Problem requirements. Begin with the first line of the material and write out each line exactly, ending with the line that contains "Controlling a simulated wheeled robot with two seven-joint". Pictures are not part of the copy.

Provided material.
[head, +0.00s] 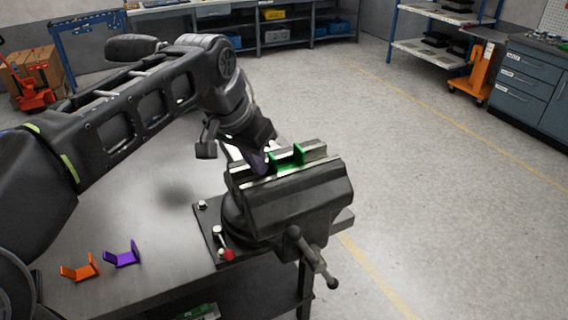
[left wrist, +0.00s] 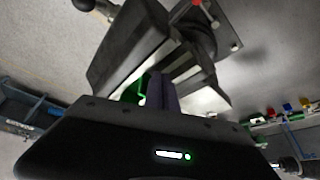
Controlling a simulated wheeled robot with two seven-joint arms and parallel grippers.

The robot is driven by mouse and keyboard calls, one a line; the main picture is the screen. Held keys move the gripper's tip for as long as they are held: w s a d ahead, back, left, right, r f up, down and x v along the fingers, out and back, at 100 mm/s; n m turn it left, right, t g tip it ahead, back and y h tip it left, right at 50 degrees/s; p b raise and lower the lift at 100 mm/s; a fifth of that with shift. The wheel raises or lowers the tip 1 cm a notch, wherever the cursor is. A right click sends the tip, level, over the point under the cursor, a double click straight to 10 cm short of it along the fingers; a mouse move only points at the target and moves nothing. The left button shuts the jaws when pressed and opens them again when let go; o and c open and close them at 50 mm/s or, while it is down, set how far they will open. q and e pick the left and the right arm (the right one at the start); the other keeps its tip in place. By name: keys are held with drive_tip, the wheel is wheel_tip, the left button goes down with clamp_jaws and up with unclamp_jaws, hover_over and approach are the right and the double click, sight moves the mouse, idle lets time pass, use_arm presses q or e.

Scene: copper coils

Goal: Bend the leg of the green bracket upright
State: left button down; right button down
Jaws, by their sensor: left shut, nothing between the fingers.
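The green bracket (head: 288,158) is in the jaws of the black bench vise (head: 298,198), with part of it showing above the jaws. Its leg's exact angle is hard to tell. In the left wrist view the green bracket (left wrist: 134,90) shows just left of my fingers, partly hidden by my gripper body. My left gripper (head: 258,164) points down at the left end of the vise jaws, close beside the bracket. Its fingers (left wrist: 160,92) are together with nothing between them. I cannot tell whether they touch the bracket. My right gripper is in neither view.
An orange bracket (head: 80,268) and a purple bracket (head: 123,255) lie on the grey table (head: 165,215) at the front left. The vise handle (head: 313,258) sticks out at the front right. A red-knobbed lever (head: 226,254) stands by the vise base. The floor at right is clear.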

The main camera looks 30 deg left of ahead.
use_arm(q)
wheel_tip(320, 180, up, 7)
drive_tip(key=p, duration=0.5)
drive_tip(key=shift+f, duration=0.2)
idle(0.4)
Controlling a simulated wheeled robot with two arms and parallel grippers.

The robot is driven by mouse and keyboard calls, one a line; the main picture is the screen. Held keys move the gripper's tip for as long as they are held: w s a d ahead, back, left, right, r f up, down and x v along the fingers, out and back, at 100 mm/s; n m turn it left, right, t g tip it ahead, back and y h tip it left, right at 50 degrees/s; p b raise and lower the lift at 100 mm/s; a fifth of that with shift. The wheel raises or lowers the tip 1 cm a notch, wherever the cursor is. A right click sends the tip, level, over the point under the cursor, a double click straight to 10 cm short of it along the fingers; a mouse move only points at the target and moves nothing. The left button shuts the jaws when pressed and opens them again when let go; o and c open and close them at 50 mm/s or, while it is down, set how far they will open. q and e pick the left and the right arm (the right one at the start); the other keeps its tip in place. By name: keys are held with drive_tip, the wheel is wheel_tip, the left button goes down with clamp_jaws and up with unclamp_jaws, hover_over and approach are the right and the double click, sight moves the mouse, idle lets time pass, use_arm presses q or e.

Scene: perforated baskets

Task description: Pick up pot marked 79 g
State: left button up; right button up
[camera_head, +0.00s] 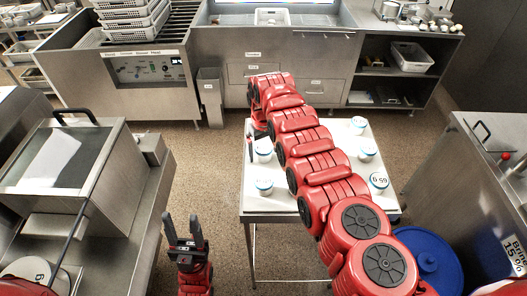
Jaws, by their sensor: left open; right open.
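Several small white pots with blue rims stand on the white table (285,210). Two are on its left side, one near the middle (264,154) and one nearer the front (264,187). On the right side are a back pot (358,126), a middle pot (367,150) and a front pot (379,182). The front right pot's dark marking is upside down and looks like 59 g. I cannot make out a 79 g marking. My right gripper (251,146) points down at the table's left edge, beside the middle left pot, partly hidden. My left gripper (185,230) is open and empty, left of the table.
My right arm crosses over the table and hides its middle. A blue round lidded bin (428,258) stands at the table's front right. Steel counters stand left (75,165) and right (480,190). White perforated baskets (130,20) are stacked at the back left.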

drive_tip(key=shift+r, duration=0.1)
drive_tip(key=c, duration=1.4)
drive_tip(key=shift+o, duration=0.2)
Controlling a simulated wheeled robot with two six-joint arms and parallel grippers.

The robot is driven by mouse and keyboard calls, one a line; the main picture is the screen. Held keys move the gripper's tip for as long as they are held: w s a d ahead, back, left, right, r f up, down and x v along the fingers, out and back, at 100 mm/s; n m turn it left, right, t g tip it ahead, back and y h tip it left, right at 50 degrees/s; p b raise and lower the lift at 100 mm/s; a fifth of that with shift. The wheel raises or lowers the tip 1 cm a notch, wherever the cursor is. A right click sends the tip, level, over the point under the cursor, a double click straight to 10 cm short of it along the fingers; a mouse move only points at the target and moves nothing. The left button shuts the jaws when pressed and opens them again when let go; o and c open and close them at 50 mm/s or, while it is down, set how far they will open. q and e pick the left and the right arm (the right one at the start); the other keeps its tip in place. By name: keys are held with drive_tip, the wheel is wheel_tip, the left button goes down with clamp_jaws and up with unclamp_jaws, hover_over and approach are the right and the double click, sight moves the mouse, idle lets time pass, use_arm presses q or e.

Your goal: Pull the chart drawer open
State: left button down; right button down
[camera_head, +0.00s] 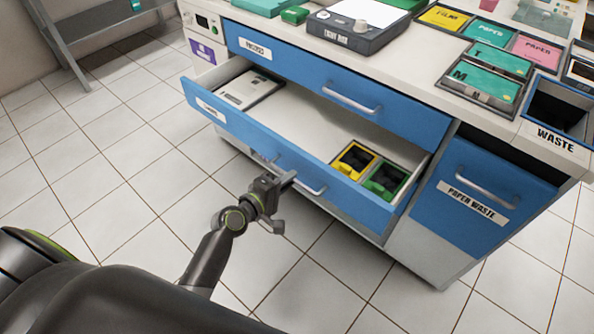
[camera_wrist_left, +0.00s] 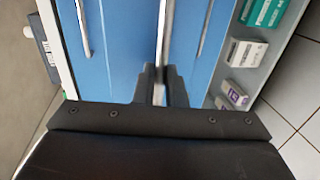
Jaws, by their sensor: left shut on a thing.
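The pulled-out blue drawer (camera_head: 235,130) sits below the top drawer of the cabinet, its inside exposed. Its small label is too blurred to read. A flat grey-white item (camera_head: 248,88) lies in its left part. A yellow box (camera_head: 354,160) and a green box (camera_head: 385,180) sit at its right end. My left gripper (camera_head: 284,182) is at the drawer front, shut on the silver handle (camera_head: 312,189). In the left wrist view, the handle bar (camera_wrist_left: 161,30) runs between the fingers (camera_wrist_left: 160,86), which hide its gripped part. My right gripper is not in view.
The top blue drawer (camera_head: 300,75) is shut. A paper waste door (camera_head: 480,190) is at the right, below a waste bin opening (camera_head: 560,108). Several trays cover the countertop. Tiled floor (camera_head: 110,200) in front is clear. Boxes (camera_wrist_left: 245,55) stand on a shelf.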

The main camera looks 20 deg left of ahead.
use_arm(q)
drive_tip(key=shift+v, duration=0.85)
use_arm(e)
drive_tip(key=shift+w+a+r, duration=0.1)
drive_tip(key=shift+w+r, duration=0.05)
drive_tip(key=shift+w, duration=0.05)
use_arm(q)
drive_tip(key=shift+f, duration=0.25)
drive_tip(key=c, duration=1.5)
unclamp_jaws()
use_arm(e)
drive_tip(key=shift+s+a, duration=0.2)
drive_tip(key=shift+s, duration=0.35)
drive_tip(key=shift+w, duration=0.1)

Full solution.
[head, +0.00s] 
[left wrist, +0.00s] 
Controlling a simulated wheeled robot with two seven-joint arms and parallel grippers.

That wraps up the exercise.